Researchers in the Czech Republic have discovered a piece of malware that has been taking control of routers with the Linux operating system. Masaryk University's Institute of Computer Science in Brno, Czech Republic, dubbed the malware and its botnet after the American martial artist because of a line of code in it which reads, "in nome di Chuck Norris." In Italian, that means "In the name of Chuck Norris." The malware is able to install itself on routers by guessing the admin passwords of D-Link brand modems and then using the remote access "feature" to redirect your internet traffic to malicious websites.

We all know that Chuck Norris CAN believe it's not butter, and that when he does a push up, he's actually pushing the Earth down. But he's also apparently a hacker who can take control of your router by reading your mind, especially if you never changed the password on your router from the default.

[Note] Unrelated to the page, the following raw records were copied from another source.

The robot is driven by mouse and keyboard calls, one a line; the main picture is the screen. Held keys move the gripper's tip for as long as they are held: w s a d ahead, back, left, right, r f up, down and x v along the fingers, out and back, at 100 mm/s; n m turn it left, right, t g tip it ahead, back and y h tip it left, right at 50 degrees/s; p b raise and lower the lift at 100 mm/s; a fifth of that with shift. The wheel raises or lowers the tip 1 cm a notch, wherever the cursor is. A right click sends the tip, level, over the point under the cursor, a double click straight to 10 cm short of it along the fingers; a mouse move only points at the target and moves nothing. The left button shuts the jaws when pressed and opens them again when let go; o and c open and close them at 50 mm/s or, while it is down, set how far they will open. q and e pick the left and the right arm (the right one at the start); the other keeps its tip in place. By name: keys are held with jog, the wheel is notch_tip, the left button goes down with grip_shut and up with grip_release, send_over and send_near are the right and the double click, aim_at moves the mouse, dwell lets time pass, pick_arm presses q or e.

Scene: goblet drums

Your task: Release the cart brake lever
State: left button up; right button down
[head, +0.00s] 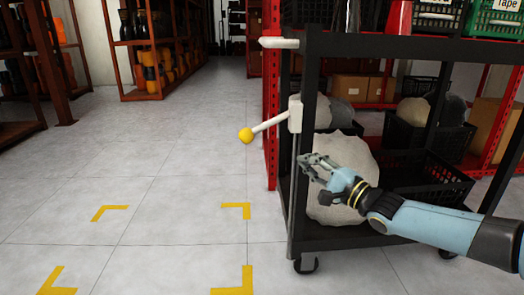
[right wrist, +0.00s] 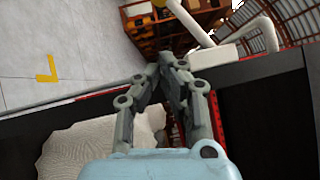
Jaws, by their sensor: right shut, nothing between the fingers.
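The brake lever (head: 270,124) is a white rod with a yellow knob (head: 246,135). It sticks out left and slightly down from a white block (head: 295,113) on the corner post of the black cart (head: 390,43). My right gripper (head: 306,161) is shut and empty. In the head view it appears below and slightly right of the block, in front of the cart's side. In the right wrist view the shut fingertips (right wrist: 172,62) point up the picture, with the white block (right wrist: 212,57) and rod (right wrist: 186,17) just beyond. The yellow knob is not clear there. My left gripper is not in view.
The cart holds a large pale rock (head: 345,165) and black crates (head: 430,178). A white handle (head: 280,42) sticks out at its top left corner. Yellow corner marks (head: 236,208) lie on the open tiled floor to the left. Shelves (head: 150,50) stand behind.

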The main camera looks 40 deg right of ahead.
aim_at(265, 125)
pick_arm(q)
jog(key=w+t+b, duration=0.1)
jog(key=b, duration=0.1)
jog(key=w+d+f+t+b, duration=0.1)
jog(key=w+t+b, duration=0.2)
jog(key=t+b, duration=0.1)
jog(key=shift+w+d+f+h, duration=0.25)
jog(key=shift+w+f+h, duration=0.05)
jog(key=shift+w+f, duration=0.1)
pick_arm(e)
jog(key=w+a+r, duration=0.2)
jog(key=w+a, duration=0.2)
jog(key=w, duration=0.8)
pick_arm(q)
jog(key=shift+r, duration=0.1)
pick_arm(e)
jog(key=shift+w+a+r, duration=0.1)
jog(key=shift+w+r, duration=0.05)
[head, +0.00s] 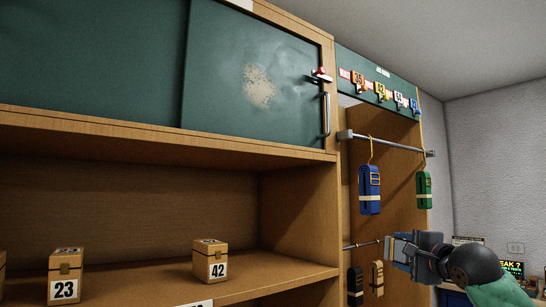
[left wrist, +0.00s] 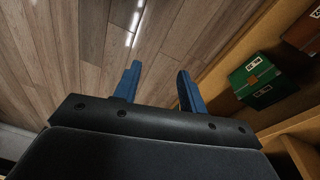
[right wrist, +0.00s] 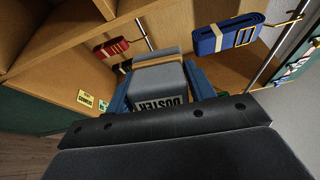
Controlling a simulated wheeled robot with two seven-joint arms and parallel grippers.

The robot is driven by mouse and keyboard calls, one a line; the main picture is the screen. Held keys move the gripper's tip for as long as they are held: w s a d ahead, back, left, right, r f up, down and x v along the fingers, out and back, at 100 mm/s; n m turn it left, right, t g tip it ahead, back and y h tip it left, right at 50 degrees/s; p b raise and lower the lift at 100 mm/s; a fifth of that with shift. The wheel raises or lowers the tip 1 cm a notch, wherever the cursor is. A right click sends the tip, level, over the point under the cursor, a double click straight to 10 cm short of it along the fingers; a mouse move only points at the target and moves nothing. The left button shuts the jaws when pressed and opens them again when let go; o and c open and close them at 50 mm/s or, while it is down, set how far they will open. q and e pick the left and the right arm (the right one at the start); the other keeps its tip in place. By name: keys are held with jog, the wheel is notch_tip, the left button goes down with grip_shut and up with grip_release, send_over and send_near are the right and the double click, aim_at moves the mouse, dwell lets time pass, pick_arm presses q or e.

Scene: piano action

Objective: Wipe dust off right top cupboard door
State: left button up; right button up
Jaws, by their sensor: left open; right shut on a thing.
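The right top cupboard door (head: 258,79) is a dark green sliding panel with a pale dust patch (head: 260,87) near its middle. A silver vertical handle (head: 327,114) and a red-knobbed latch (head: 320,74) are at its right edge. My right gripper (head: 399,249) is low and to the right of the door, well apart from it. It is shut on a grey duster (right wrist: 160,84), whose "DUSTER" label shows in the right wrist view. My left gripper (left wrist: 156,88) is open and empty above the wood floor; it is out of the head view.
Numbered wooden boxes (head: 210,261) stand on the shelf below the door. Right of the cupboard, a rail (head: 385,142) holds blue (head: 369,190) and green (head: 424,189) hanging straps, with hooks above. A green box (left wrist: 254,82) is by the left gripper. The space before the door is clear.

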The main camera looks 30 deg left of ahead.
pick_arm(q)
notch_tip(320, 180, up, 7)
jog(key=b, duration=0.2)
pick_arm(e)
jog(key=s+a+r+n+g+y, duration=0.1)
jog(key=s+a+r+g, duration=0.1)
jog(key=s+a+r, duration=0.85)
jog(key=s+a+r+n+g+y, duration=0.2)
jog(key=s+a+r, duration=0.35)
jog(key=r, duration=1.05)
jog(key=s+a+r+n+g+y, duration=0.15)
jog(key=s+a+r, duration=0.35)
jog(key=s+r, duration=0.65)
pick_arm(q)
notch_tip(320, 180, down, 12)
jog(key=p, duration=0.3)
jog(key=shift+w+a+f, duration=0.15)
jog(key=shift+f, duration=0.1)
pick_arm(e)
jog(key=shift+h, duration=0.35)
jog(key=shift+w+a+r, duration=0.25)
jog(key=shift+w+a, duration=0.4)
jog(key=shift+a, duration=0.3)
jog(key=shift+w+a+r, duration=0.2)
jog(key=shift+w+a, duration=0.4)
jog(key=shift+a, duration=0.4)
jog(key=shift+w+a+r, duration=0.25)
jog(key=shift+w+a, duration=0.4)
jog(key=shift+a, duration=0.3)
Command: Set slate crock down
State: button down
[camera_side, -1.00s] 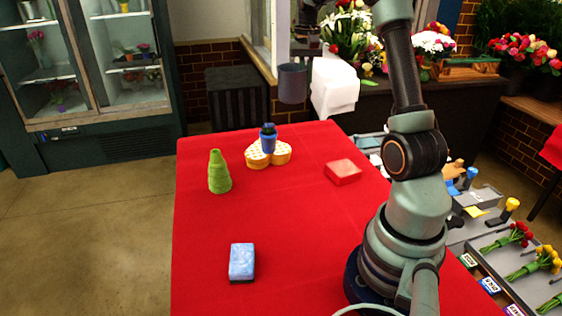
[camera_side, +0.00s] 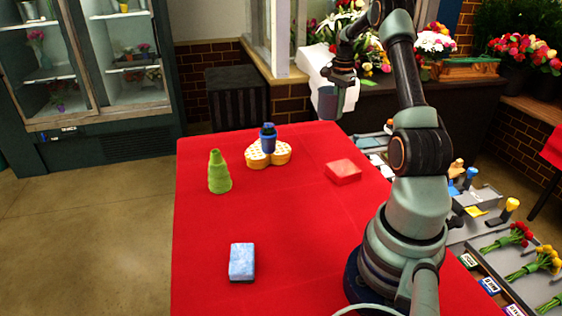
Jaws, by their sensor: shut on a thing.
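The slate crock (camera_side: 328,103) is a small blue-grey cup near the far right part of the red table. My gripper (camera_side: 340,80) is shut on it from above. The crock looks upright. It appears to be held above the far edge of the table, but its exact height is hard to tell from this view. The fingers partly cover the crock's rim.
The table's middle is clear.

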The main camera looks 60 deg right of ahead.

My theory is that Chuck Norris got bored with beating up people in real life, and that he stared at a computer long enough to copy himself into the Internet. Along the way, he beat up The Lawnmower Man and Tron's MCP, two virtual entities who had eluded his fists for years, before turning his attention to your router.

Jan Vykopal, the head of the network security department with Masaryk University, said that even though Chuck Norris is nigh impossible to defeat in hand-to-hand combat, you can at least delay his attacks on your router by making sure your passwords are strong. And please, change it from "admin."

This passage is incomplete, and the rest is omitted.